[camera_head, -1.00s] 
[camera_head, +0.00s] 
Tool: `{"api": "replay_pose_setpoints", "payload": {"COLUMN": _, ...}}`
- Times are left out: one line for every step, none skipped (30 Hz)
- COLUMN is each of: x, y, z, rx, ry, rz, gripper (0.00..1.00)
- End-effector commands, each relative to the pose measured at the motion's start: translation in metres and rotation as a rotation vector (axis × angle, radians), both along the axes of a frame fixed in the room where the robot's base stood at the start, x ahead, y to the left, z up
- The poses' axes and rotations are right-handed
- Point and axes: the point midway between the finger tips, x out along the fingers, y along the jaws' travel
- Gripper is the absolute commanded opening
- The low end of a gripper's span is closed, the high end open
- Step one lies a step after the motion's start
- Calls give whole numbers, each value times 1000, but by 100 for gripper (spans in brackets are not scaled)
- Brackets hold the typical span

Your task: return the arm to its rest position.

= = =

◆ **Request**: Extract, word for word, every line beginning with the one that holds "[camera_head, +0.00s]" and concluding with the one that holds "- Step one lies". Include both of those lines.

◆ **Complete response**:
[camera_head, +0.00s] 
Tool: `{"api": "replay_pose_setpoints", "payload": {"COLUMN": _, ...}}`
- Times are left out: one line for every step, none skipped (30 Hz)
- COLUMN is each of: x, y, z, rx, ry, rz, gripper (0.00..1.00)
- End-effector commands, each relative to the pose measured at the motion's start: translation in metres and rotation as a rotation vector (axis × angle, radians), both along the axes of a frame fixed in the room where the robot's base stood at the start, x ahead, y to the left, z up
- The poses' axes and rotations are right-handed
- Point and axes: the point midway between the finger tips, x out along the fingers, y along the jaws' travel
- Gripper is the absolute commanded opening
- The low end of a gripper's span is closed, the high end open
- Step one lies a step after the motion's start

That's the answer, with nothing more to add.